Rows from a dataset

________

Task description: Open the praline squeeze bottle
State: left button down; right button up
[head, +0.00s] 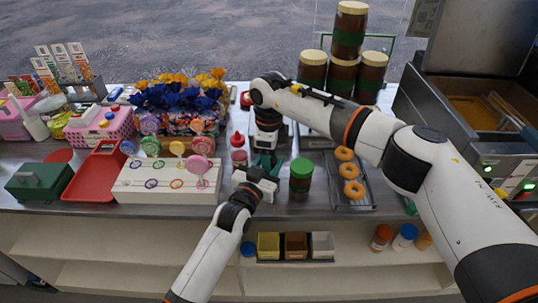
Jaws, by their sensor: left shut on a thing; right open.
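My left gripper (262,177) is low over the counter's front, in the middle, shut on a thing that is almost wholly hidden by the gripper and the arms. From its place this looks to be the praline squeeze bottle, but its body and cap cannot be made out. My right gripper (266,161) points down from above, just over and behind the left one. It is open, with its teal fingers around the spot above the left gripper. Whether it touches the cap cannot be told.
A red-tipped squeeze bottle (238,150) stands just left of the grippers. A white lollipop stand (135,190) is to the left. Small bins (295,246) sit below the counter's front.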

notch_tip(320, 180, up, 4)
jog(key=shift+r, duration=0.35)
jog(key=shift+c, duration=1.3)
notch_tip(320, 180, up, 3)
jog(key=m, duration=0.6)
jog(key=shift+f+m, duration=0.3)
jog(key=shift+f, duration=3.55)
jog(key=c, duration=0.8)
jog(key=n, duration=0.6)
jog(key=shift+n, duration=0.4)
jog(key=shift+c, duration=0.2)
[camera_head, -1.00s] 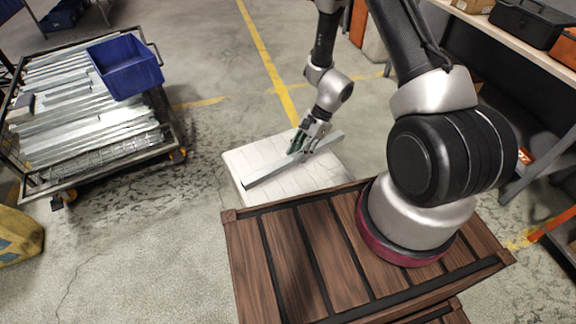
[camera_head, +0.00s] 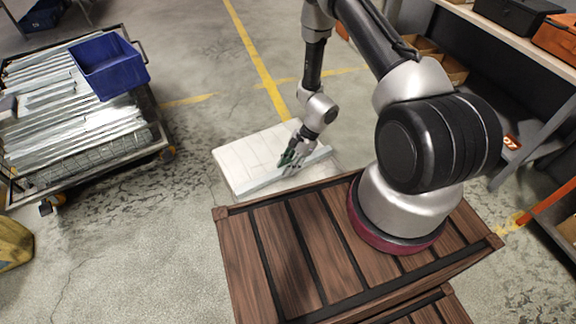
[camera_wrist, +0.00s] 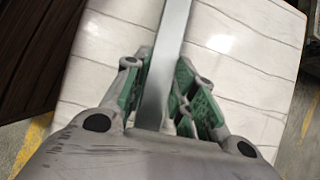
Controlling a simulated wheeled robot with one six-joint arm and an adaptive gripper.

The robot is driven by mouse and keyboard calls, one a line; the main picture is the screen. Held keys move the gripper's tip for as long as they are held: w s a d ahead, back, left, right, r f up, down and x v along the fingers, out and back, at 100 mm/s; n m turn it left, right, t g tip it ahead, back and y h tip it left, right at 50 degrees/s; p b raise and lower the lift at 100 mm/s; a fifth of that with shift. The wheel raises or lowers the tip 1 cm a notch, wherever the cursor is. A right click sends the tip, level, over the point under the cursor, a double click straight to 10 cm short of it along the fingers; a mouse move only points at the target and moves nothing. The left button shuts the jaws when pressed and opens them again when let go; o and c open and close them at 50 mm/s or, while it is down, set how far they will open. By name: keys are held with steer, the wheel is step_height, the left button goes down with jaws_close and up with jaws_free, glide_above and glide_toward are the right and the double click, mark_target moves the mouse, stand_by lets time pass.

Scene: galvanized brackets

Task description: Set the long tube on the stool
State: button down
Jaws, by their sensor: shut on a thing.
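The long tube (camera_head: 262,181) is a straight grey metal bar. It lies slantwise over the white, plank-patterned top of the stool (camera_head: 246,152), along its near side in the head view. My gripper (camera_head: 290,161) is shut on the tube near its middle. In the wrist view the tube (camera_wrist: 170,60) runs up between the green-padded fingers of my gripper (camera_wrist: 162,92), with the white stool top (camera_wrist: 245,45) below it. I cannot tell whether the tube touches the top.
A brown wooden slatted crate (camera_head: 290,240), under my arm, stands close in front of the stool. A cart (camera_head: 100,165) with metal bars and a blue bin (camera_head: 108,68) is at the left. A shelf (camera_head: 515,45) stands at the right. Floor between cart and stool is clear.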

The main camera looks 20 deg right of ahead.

________

[OBJECTIVE]: Copy the whole of the material above exactly, but not its images.

[RESPONSE TO THIS TASK]:
Task description: Open the praline squeeze bottle
State: left button down; right button up
[head, +0.00s] 
Jaws, by their sensor: left shut on a thing; right open.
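My left gripper (262,177) is low over the counter's front, in the middle, shut on a thing that is almost wholly hidden by the gripper and the arms. From its place this looks to be the praline squeeze bottle, but its body and cap cannot be made out. My right gripper (266,161) points down from above, just over and behind the left one. It is open, with its teal fingers around the spot above the left gripper. Whether it touches the cap cannot be told.
A red-tipped squeeze bottle (238,150) stands just left of the grippers. A white lollipop stand (135,190) is to the left. Small bins (295,246) sit below the counter's front.

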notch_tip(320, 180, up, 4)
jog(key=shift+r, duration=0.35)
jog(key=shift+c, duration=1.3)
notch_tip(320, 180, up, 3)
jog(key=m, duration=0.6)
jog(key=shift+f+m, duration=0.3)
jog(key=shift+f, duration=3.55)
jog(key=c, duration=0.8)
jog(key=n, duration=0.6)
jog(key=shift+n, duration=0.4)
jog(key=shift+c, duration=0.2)
[camera_head, -1.00s] 
[camera_head, +0.00s] 
[camera_wrist, +0.00s] 
Controlling a simulated wheeled robot with one six-joint arm and an adaptive gripper.

The robot is driven by mouse and keyboard calls, one a line; the main picture is the screen. Held keys move the gripper's tip for as long as they are held: w s a d ahead, back, left, right, r f up, down and x v along the fingers, out and back, at 100 mm/s; n m turn it left, right, t g tip it ahead, back and y h tip it left, right at 50 degrees/s; p b raise and lower the lift at 100 mm/s; a fifth of that with shift. The wheel raises or lowers the tip 1 cm a notch, wherever the cursor is. A right click sends the tip, level, over the point under the cursor, a double click straight to 10 cm short of it along the fingers; a mouse move only points at the target and moves nothing. The left button shuts the jaws when pressed and opens them again when let go; o and c open and close them at 50 mm/s or, while it is down, set how far they will open. By name: keys are held with steer, the wheel is step_height, the left button goes down with jaws_close and up with jaws_free, glide_above and glide_toward are the right and the double click, mark_target moves the mouse, stand_by lets time pass.

Scene: galvanized brackets

Task description: Set the long tube on the stool
State: button down
Jaws, by their sensor: shut on a thing.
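The long tube (camera_head: 262,181) is a straight grey metal bar. It lies slantwise over the white, plank-patterned top of the stool (camera_head: 246,152), along its near side in the head view. My gripper (camera_head: 290,161) is shut on the tube near its middle. In the wrist view the tube (camera_wrist: 170,60) runs up between the green-padded fingers of my gripper (camera_wrist: 162,92), with the white stool top (camera_wrist: 245,45) below it. I cannot tell whether the tube touches the top.
A brown wooden slatted crate (camera_head: 290,240), under my arm, stands close in front of the stool. A cart (camera_head: 100,165) with metal bars and a blue bin (camera_head: 108,68) is at the left. A shelf (camera_head: 515,45) stands at the right. Floor between cart and stool is clear.

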The main camera looks 20 deg right of ahead.

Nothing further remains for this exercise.